I’ve been a big fan of the Whileaways since I first saw them at Whelan’s in Dublin in 2014, and “Saltwater Kisses” is one of my favorite albums, maybe ever. So when I first listened to “From What We’re Made,” I liked it but found myself preferring their two previous albums. I now realize, however, having listened a second, third, fourth time, that my initial impression, like Elizabeth Bennet’s of Mr. Darcy, was completely, entirely wrong and owing to my own circumstances. At first, “From What We’re Made,” sounded almost too familiar, and perhaps I was not ready to recognize their exact, genius representation of the heartbreaking in-between. What’s more, on my first listen, I was walking around Dublin, and to really understand this album, you must be static, sitting still, and doing nothing else. This is music that transports—it will move you back in time to the 19th century and suspend you in air, midway over the Atlantic. And so, to fully appreciate the journey it effects, you must first be still and then let your mind move with the lyrics and notes.

This album is more of a continuous, cohesive whole than 12 separate songs, so it is difficult to single any one track out. Moreover, Kennedy, McDonnell and Joyce harmonize with such precision (even humming in perfect synchronicity) that is difficult to separate out individual voices and moments on the album. Nevertheless, there were some songs that took my breath away, such as “Never Thought.” Here, Kennedy’s vocals are soft and remarkable, subtle and stand-out. I couldn’t help but think of Judy Garland—Kennedy’s voice has that same ability to be strong and soft, that same classic style, eliciting the sounds of my grandparents’ America in the early twentieth century. “Roll Down the Window” was another favorite, offering a peppy reprieve from the album’s languid nostalgia. “Something From the Heart” was one of McDonnell’s best, featuring some soft trad tunes in the background. “Sweetest Song,” featuring Joyce’s lead vocals, was stunning, blending a familiar folk tradition with some modern rhythms. Finally, “I am a Hill” was extraordinary for its lyrics, offering a simple yet profound metaphor and meshing with a long tradition of Irish poetry in which allegory speaks more clearly than straightforward language. “From What We’re Made” proves the Whileaways masters of arrangement and songwriting.
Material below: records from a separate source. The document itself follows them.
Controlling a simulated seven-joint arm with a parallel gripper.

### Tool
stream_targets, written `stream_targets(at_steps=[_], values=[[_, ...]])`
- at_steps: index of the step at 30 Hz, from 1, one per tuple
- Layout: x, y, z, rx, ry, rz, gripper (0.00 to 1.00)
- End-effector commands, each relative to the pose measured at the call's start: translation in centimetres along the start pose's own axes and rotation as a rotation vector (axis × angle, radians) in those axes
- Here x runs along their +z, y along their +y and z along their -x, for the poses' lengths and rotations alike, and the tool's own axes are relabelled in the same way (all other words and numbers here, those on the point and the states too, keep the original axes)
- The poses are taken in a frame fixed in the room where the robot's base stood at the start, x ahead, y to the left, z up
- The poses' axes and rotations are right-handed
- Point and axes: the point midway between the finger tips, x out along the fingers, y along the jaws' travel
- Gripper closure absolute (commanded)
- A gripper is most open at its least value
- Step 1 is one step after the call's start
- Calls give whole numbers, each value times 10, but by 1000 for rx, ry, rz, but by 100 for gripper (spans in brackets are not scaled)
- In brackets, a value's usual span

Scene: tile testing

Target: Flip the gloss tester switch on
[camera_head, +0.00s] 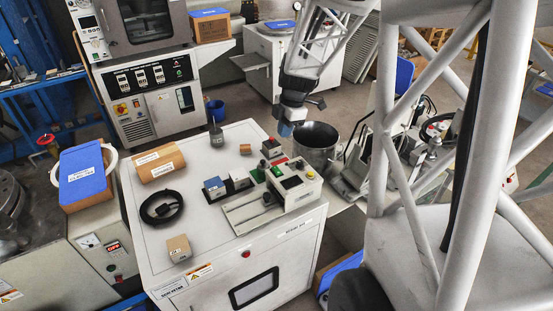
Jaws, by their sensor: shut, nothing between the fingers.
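A cream instrument (306,191) with a dark window and a small red spot on its top stands on a flat plate near the right edge of a white cabinet top. It looks like the gloss tester, but I cannot read its label. Its switch is too small to make out, so I cannot tell its position. My gripper (285,130) is shut and empty. It points down in the air above and behind the instrument, apart from it, in front of a dark metal bucket in the picture.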

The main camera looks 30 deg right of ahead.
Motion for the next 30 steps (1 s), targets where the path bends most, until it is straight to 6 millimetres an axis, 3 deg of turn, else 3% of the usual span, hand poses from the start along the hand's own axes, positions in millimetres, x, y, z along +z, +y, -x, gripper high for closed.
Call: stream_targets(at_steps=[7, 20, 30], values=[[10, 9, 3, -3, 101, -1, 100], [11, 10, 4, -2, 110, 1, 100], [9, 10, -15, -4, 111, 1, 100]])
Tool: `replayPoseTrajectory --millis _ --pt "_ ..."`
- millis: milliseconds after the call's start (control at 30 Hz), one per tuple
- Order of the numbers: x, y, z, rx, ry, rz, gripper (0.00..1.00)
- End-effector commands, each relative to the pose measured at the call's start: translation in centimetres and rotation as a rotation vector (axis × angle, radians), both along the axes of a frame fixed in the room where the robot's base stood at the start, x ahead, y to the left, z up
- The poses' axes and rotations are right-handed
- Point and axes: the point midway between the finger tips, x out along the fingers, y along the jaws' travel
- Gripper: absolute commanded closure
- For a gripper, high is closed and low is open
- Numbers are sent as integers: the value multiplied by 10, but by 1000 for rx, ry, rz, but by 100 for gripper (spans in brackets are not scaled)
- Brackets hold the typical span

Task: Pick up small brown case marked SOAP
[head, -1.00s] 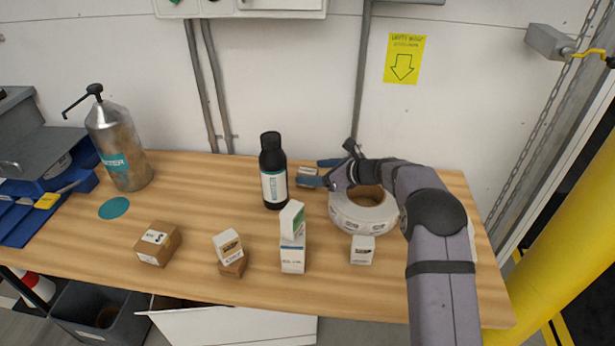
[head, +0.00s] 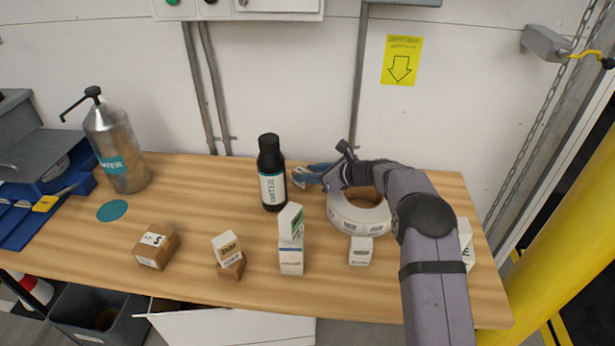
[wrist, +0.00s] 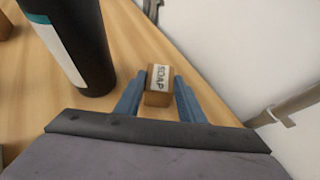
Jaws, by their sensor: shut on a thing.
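The small brown case marked SOAP (wrist: 159,86) is between the two blue fingers of my gripper (wrist: 155,92) in the wrist view, its white label facing up. My gripper is shut on it. In the head view my gripper (head: 308,177) is at the back of the wooden table, just right of the black bottle, and the case (head: 299,176) shows only in part at the fingertips. I cannot tell whether the case is still touching the table.
The black bottle (head: 271,172) stands close left of my gripper. A white tape roll (head: 362,218) lies under my forearm. Several small boxes, including a white stack (head: 291,256), stand toward the front. The wall (head: 290,80) is close behind.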

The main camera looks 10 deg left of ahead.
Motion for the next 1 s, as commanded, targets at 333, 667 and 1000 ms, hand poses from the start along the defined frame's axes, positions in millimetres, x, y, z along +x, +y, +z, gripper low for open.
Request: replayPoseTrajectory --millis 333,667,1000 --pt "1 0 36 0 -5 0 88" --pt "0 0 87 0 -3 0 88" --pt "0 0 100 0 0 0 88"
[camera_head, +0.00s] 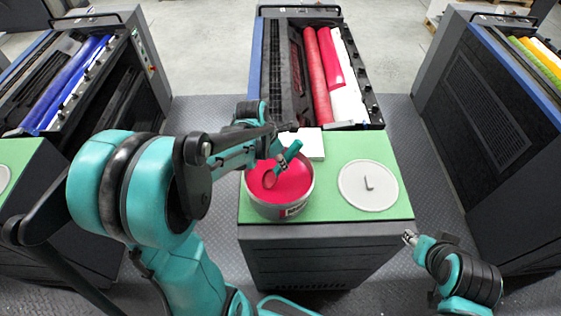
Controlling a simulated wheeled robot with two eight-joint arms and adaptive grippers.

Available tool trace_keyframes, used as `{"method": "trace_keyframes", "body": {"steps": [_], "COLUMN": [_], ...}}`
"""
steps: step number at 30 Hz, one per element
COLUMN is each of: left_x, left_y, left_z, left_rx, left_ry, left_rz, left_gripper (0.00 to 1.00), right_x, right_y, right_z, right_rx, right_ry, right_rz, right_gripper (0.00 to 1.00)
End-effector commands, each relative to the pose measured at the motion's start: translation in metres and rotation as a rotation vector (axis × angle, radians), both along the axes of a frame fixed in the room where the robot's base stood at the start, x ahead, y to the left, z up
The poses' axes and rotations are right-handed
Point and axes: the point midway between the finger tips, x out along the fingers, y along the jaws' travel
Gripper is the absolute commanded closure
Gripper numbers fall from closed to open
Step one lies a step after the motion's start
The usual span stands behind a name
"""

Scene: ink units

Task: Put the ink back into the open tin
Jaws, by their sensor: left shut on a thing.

The title “Irish-American” has come under fire in the past couple years. Writer Colum McCann, a Dublin-born New York resident, for instance, has recently denounced the label, refusing to be associated with politicians who use it as an inroads to (often corrupt) power in Washington. We’re no longer laughing at Joe Biden talking about “malarkey,” for instance. But while anyone familiar with Irish history cannot deny McCann’s point, I don’t think his complete dismissal of the title is fair, especially not after listening to “From What We’re Made.” For one thing, you can’t describe this exquisite music without the term. But more importantly, “From What We’re Made” reminds us that Irish-Americanism is not about politics, or at least, it shouldn’t be. “Irish American” or “American Irish” is the stuff of art, better applied to a feeling, a dual, multiplicitous perspective (not a close-minded one), and, of course, a good tune. The Whileaways give expression to that inexpressible feeling—half nostalgia, half uprootedness—that resonates with anyone who considers herself part of more than one culture. This music is inclusive—it embraces other cultures, other eras, and other voices in the true melting pot way. The profound feelings and histories behind “From What We’re Made” defend our culture, perhaps return it, via reverse diaspora, to undistorted (if fictional) idealism. Bands like the Whileaways can remind us that Irish America doesn’t belong to the politicians—but rather, as Arthur O’Shaughnessy, another hyphenated Irishman once wrote, it belongs to the music makers, to the dreamers of dreams.